By Martin Kidston/MISSOULA CURRENT
Embracing their partners and friends, more than 200 people stood around the Oval on the University of Montana campus on Sunday night to light candles and reflect on the loss of life resulting from the largest mass shooting in the nation’s history.
For members of the lesbian, gay, bisexual, transgender and queer community, the hurt ran deep. And while many were fearful of ongoing violence and hate directed toward the LGBT community, they vowed to stand up and not be “pushed back into the closet.”
“My heart broke,” said state Rep. Bryce Bennett, D-Missoula. “Even if you weren’t in that area (Orlando), or in that nightclub, this effects us all. They’re weren’t targeting the people in that city or that nightclub, they were targeting our community.”
Bennett, the first openly gay male legislator in the state of Montana, addressed a crowd waving colorful LGBT flags and illuminated in soft candlelight. The gathering stood around the Oval in profound silence, even as the clock struck 9 p.m.
“I hope we’ll take an opportunity to think about their families and all the things they had ahead of them in their lives,” Bennett added. “I also hope we think about the resolve we have to move forward and address hate in our community, wherever it is. It’s about pride in who we are, pride in who we love, and pride in just being able to be out in our community.”
The shooting in Orlando, which left 49 dead and at least 53 wounded, renewed the national debate over guns, Muslims in America and the nation’s tolerance for mass violence. But for members of the LGBT community, it also renewed their push for acceptance.
While they stood thousands of miles away from the Pulse Nightclub where the shooting occurred, many members of the LGBT community in Montana still felt as if they were a target. If not this weekend, they said, then perhaps some other day.
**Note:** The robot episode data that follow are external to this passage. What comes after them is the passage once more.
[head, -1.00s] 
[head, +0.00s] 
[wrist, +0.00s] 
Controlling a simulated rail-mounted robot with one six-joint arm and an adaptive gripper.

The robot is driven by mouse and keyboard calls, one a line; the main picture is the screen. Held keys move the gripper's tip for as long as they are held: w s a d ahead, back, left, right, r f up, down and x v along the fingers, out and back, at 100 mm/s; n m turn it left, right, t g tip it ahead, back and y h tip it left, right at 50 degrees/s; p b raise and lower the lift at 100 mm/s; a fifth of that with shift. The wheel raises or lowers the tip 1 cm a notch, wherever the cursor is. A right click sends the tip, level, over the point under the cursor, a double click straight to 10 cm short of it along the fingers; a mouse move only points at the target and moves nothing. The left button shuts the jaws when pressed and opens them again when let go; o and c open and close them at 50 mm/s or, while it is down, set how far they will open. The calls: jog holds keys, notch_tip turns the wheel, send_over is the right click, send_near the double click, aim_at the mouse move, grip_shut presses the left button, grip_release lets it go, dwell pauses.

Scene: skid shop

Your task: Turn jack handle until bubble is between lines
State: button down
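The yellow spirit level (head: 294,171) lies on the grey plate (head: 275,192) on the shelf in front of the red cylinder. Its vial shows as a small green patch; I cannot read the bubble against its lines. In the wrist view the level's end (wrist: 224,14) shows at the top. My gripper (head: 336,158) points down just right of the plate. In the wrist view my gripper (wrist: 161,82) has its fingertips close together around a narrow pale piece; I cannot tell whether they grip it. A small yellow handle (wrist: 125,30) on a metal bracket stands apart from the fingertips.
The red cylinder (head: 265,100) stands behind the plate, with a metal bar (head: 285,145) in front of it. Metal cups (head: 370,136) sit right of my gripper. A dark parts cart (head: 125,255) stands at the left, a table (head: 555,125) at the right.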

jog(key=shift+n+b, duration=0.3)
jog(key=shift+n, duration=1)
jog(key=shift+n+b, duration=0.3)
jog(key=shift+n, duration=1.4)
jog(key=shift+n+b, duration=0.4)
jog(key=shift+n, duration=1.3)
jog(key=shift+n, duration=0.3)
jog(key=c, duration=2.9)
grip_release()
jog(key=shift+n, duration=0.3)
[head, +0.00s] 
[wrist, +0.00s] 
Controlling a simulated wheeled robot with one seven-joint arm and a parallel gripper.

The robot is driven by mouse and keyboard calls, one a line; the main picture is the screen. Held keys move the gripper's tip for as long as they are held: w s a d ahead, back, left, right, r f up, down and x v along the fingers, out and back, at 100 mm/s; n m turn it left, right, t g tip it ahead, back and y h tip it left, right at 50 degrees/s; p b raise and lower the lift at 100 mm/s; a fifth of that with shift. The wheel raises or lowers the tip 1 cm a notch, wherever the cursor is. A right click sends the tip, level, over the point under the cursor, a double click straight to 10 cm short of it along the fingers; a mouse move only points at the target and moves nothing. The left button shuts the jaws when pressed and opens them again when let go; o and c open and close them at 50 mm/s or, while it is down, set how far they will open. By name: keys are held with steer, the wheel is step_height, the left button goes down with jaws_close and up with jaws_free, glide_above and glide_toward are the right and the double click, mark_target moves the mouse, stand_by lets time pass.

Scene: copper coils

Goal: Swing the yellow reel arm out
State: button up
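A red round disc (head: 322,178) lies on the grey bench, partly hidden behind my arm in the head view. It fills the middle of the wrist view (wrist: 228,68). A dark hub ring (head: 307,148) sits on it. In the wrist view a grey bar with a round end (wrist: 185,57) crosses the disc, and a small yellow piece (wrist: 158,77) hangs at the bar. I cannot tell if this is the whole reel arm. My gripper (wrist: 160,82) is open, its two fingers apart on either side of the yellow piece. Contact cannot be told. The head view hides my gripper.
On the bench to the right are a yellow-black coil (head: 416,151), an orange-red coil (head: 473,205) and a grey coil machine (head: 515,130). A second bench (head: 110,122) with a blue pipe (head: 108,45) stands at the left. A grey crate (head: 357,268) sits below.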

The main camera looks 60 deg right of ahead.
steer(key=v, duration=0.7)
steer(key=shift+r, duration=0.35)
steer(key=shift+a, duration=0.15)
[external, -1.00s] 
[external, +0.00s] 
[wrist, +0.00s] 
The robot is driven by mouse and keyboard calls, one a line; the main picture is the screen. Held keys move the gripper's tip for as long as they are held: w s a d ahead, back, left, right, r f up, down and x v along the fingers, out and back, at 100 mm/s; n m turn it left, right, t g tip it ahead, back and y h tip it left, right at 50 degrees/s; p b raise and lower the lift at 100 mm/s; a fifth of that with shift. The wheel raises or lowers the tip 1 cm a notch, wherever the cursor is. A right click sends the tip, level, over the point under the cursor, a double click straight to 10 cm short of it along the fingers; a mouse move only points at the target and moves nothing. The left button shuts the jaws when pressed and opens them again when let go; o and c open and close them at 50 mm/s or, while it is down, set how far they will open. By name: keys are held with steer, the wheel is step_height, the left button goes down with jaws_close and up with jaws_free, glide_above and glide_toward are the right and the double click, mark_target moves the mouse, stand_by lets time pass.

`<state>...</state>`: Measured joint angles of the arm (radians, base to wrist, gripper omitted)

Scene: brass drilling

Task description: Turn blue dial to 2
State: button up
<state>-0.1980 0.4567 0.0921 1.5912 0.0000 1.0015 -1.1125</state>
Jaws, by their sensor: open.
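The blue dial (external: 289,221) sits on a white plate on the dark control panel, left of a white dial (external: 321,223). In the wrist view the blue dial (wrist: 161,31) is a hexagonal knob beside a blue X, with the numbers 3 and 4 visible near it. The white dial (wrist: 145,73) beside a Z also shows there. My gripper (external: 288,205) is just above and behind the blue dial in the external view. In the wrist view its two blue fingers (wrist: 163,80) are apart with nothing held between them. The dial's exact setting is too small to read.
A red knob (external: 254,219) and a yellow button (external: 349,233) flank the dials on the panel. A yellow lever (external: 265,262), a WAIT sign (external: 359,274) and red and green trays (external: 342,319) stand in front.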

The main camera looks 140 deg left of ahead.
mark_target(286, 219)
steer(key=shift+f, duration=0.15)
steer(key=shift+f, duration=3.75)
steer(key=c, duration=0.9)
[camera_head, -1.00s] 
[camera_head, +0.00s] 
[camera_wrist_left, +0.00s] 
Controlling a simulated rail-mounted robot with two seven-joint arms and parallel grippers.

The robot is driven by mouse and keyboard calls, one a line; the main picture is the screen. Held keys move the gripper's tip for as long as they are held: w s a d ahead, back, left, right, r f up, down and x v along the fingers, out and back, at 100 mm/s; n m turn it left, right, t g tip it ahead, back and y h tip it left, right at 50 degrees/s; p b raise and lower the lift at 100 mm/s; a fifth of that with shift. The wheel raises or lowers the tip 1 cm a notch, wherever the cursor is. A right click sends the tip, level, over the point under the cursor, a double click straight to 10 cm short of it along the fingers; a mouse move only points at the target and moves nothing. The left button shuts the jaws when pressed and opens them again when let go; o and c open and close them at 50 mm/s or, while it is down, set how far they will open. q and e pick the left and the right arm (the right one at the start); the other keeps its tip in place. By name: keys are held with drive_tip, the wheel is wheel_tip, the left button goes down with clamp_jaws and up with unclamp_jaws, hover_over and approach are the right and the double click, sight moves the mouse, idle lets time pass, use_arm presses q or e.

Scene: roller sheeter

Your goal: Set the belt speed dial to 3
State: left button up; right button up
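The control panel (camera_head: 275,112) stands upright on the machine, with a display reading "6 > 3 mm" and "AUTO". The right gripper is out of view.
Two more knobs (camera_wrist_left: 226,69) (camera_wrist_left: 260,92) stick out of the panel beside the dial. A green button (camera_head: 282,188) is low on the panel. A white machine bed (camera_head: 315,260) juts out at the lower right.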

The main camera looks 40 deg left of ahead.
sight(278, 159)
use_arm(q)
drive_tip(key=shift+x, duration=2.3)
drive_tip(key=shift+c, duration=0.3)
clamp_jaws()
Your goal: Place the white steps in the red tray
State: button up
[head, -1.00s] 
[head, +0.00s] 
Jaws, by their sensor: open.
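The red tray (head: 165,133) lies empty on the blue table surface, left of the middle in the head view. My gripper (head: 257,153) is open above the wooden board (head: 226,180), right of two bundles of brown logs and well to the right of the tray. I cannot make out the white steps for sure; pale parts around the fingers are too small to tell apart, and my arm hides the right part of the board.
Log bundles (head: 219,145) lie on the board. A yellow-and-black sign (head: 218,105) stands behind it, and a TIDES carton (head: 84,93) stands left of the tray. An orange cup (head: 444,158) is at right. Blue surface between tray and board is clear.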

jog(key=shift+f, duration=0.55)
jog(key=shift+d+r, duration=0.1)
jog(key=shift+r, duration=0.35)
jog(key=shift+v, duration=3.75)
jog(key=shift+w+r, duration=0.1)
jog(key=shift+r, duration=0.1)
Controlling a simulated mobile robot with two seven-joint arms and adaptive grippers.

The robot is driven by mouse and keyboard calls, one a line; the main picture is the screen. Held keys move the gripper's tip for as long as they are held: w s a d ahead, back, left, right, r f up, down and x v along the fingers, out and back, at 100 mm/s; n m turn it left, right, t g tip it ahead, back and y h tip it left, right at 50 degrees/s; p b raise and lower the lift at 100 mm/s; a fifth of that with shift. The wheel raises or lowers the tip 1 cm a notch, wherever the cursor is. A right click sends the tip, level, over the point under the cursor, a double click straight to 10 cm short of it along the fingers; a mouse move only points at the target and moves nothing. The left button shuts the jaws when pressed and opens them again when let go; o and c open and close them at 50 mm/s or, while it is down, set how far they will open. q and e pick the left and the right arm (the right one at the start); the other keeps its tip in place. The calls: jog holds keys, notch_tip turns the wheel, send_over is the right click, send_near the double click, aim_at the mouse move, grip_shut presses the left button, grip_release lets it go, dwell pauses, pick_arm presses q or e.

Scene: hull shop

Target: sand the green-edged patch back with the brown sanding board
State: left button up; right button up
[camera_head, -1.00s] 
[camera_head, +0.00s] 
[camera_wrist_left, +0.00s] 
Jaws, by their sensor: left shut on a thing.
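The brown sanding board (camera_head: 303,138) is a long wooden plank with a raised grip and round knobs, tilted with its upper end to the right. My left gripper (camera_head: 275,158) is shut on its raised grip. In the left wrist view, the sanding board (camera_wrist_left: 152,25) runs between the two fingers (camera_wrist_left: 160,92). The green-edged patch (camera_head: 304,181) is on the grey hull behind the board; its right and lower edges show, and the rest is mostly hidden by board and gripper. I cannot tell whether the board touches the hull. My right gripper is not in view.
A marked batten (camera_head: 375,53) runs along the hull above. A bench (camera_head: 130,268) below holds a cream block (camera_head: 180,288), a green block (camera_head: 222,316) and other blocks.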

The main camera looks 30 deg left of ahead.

“This could happen in our community – it could happen right now,” said Kim Spurzem, director of youth programs at the National Coalition of Building Institutes in Missoula. “Our town isn’t safe. We’re going up on a legislative session, and I hate to soapbox it, but this is going to be the scariest goddamn session we’ve ever seen. We need allies in the community, we need allies to come circle our community, and we need to head to Helena to let people know.”
Spurzem took aim at the perceived intolerance expressed by some candidates running for political office in Montana. She and others present on Sunday night fear that certain Republican office seekers will move to kill nondiscrimination polices covering sexual orientation and gender identity, and work to add a so-called “bathroom bill” to state law.
Several recent governors, including Marc Racicot, Brian Schweitzer and serving Gov. Steve Bullock, each issued an executive order widening the state’s nondiscrimination provisions to cover sexual orientation and gender identity.
But the Legislature, held by a GOP majority, has attempted to wind it back and restrict cities and towns from adopting policies not currently in state law. Such intolerance amplifies the events in Orlando, Spurzem believes.
“There’s scary people running for governor – there’s scary people running for every single office in Montana,” she said. “We need to show up and stand up. If we don’t, this is going to continue. It’s going to amplify and it’s going to be at our back door.”
“Our brothers and sisters were killed,” he said. “We were targeted specifically because we chose a lifestyle some people do not agree with. We won’t be shoved in the dark and not advocate because of this.”
Sunday’s crowd placed flowers and candles on the Oval and signed their thoughts to posters reading “Get Better Orlando” and “We Are One.” Given the nation’s political climate, however, some urged caution, suggesting that events in Orlando would politicize several firebrand topics, including guns, Muslims and gays.
“Actions like this come from people not understanding each other and being polarized,” said Reid Reimers of Missoula. “This issue has to do with the LGBT-plus community, but it also has to do with Muslim Americans, it has to do with gun violence, and these are all polarizing issues.
“In the political climate we’re in right now, these issues are going to be twisted in dozens and thousands of myriad ways for people’s own interests and activities,” Reimers added. “As you deal with your grief and outrage, I’d urge you to ensure that you’re not fueling that same kind of polarization. It’s not easy to be the bigger person, but unfortunately that’s our job.”